# Task instructions
Please set down all the lines beneath this one exactly, without the pictures.

# Robot task records
= = =
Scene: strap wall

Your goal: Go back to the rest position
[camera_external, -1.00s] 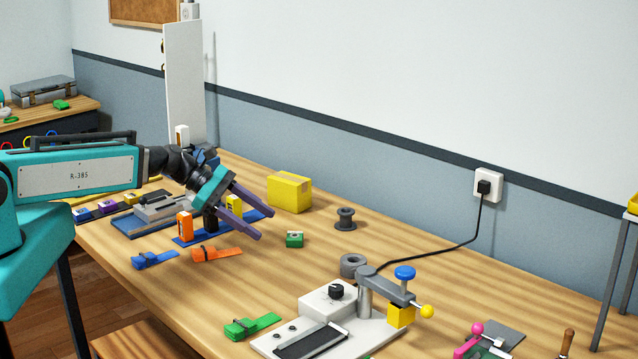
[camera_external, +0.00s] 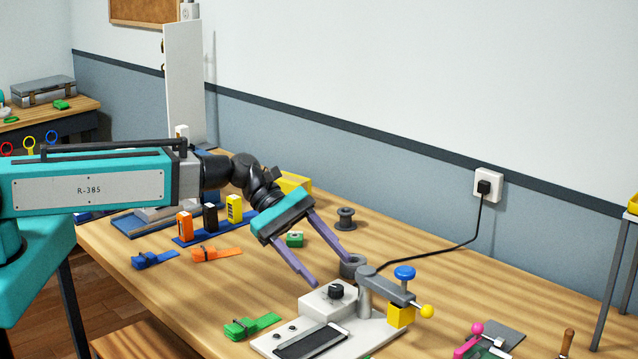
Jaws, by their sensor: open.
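My gripper (camera_external: 329,269) is in the external view, above the middle of the wooden workbench (camera_external: 205,289). Its two purple fingers are spread wide with nothing between them. They point down and to the right. In the picture, the fingertips lie just behind and left of the white device with a black knob (camera_external: 322,303) and the grey ring (camera_external: 352,264). I cannot tell how high they are above the bench. My teal arm reaches in from the left and partly hides the yellow box (camera_external: 296,182).
Orange, black and yellow blocks (camera_external: 234,208) stand on a blue strip. Blue, orange and green straps (camera_external: 252,325) lie along the front. A grey clamp post (camera_external: 364,296) with a blue knob rises right of my gripper. A grey spool (camera_external: 345,219) stands behind. A cable runs to the wall socket (camera_external: 488,185).

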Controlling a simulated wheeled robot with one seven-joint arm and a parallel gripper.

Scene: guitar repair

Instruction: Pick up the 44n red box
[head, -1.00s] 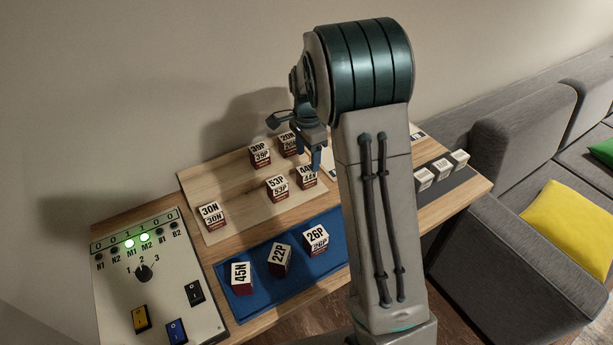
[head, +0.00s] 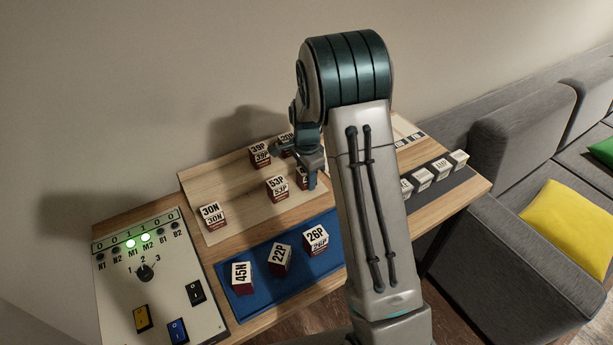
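A small red box with a white top (head: 300,174) stands on the light wooden board, right of the 53P box. It is mostly hidden behind my gripper, and its label cannot be read now; it may be the 44N box. My gripper (head: 309,182) is low, pointing down at this box, with one bluish finger in front of it. The other finger is not clear, so I cannot tell its opening or whether it touches the box.
Boxes 53P (head: 277,188), 39P (head: 260,154), 30N (head: 213,215) and a partly hidden one (head: 286,141) share the board. The blue mat (head: 262,308) holds 45N, 22P and 26P. A switch panel (head: 160,280) stands left; white-topped boxes (head: 441,167) stand right.

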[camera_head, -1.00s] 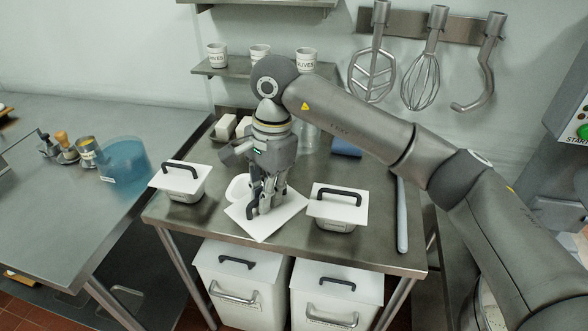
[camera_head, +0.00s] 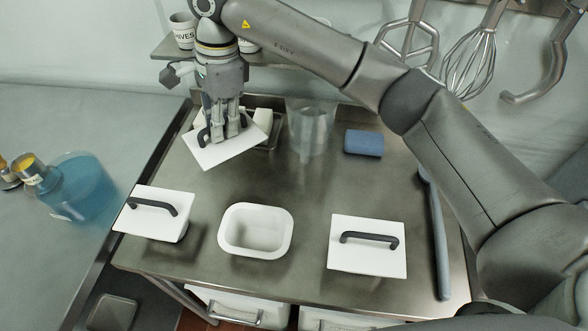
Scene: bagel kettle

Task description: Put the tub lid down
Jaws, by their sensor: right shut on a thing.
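My right gripper (camera_head: 222,138) is shut on the dark handle of a white square tub lid (camera_head: 224,153). It holds the lid, tilted, over the back left of the steel table. The fingers hide part of the handle. An open white tub (camera_head: 256,231) stands at the front middle of the table, empty as far as I can see. A lidded tub (camera_head: 152,223) stands to its left and another lidded tub (camera_head: 368,259) to its right, each with a dark handle. My left gripper is not in view.
A tray with pale blocks (camera_head: 262,118) sits behind the held lid, partly hidden. A clear container (camera_head: 311,127) and a blue sponge-like block (camera_head: 363,143) stand at the back. A long grey-blue rod (camera_head: 437,235) lies along the right edge. The table's middle (camera_head: 290,183) is clear.

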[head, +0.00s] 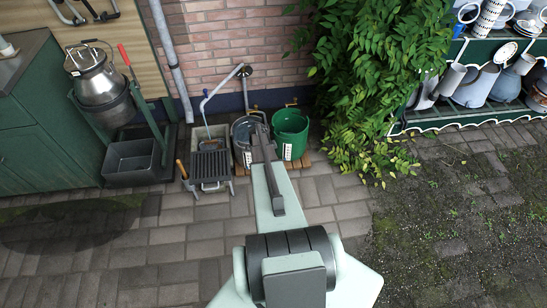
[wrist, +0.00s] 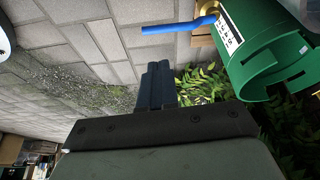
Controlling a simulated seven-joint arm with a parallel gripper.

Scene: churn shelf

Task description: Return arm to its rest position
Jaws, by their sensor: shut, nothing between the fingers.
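My gripper (wrist: 158,84) shows in the wrist view as two dark fingers pressed together, with nothing between them. In the head view my pale green arm reaches forward from the bottom centre toward the buckets by the wall. The fingers cannot be made out there. A green bucket (head: 291,133) stands at the right end of the bucket group, beside the far end of my arm. It also shows in the wrist view (wrist: 262,62) at the upper right, apart from the fingers.
A metal bucket (head: 243,126) is partly hidden behind my arm. A dark grate (head: 210,165) stands to its left. A metal churn (head: 95,84) tilts in a stand farther left. Ivy (head: 375,85) and a shelf of pots (head: 475,123) are on the right. The paving (head: 120,245) in front is clear.
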= = =
# Exercise solution
Scene: strap wall

Your goal: Go back to the rest position
[camera_external, -1.00s] 
[camera_external, +0.00s] 
Jaws, by their sensor: open.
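My gripper (camera_external: 329,269) is in the external view, above the middle of the wooden workbench (camera_external: 205,289). Its two purple fingers are spread wide with nothing between them. They point down and to the right. In the picture, the fingertips lie just behind and left of the white device with a black knob (camera_external: 322,303) and the grey ring (camera_external: 352,264). I cannot tell how high they are above the bench. My teal arm reaches in from the left and partly hides the yellow box (camera_external: 296,182).
Orange, black and yellow blocks (camera_external: 234,208) stand on a blue strip. Blue, orange and green straps (camera_external: 252,325) lie along the front. A grey clamp post (camera_external: 364,296) with a blue knob rises right of my gripper. A grey spool (camera_external: 345,219) stands behind. A cable runs to the wall socket (camera_external: 488,185).

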Controlling a simulated wheeled robot with one seven-joint arm and a parallel gripper.

Scene: guitar repair

Instruction: Pick up the 44n red box
[head, -1.00s] 
[head, +0.00s] 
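A small red box with a white top (head: 300,174) stands on the light wooden board, right of the 53P box. It is mostly hidden behind my gripper, and its label cannot be read now; it may be the 44N box. My gripper (head: 309,182) is low, pointing down at this box, with one bluish finger in front of it. The other finger is not clear, so I cannot tell its opening or whether it touches the box.
Boxes 53P (head: 277,188), 39P (head: 260,154), 30N (head: 213,215) and a partly hidden one (head: 286,141) share the board. The blue mat (head: 262,308) holds 45N, 22P and 26P. A switch panel (head: 160,280) stands left; white-topped boxes (head: 441,167) stand right.

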[camera_head, -1.00s] 
[camera_head, +0.00s] 
Scene: bagel kettle

Task description: Put the tub lid down
Jaws, by their sensor: right shut on a thing.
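My right gripper (camera_head: 222,138) is shut on the dark handle of a white square tub lid (camera_head: 224,153). It holds the lid, tilted, over the back left of the steel table. The fingers hide part of the handle. An open white tub (camera_head: 256,231) stands at the front middle of the table, empty as far as I can see. A lidded tub (camera_head: 152,223) stands to its left and another lidded tub (camera_head: 368,259) to its right, each with a dark handle. My left gripper is not in view.
A tray with pale blocks (camera_head: 262,118) sits behind the held lid, partly hidden. A clear container (camera_head: 311,127) and a blue sponge-like block (camera_head: 363,143) stand at the back. A long grey-blue rod (camera_head: 437,235) lies along the right edge. The table's middle (camera_head: 290,183) is clear.

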[head, +0.00s] 
[wrist, +0.00s] 
Controlling a simulated seven-joint arm with a parallel gripper.

Scene: churn shelf

Task description: Return arm to its rest position
Jaws, by their sensor: shut, nothing between the fingers.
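My gripper (wrist: 158,84) shows in the wrist view as two dark fingers pressed together, with nothing between them. In the head view my pale green arm reaches forward from the bottom centre toward the buckets by the wall. The fingers cannot be made out there. A green bucket (head: 291,133) stands at the right end of the bucket group, beside the far end of my arm. It also shows in the wrist view (wrist: 262,62) at the upper right, apart from the fingers.
A metal bucket (head: 243,126) is partly hidden behind my arm. A dark grate (head: 210,165) stands to its left. A metal churn (head: 95,84) tilts in a stand farther left. Ivy (head: 375,85) and a shelf of pots (head: 475,123) are on the right. The paving (head: 120,245) in front is clear.

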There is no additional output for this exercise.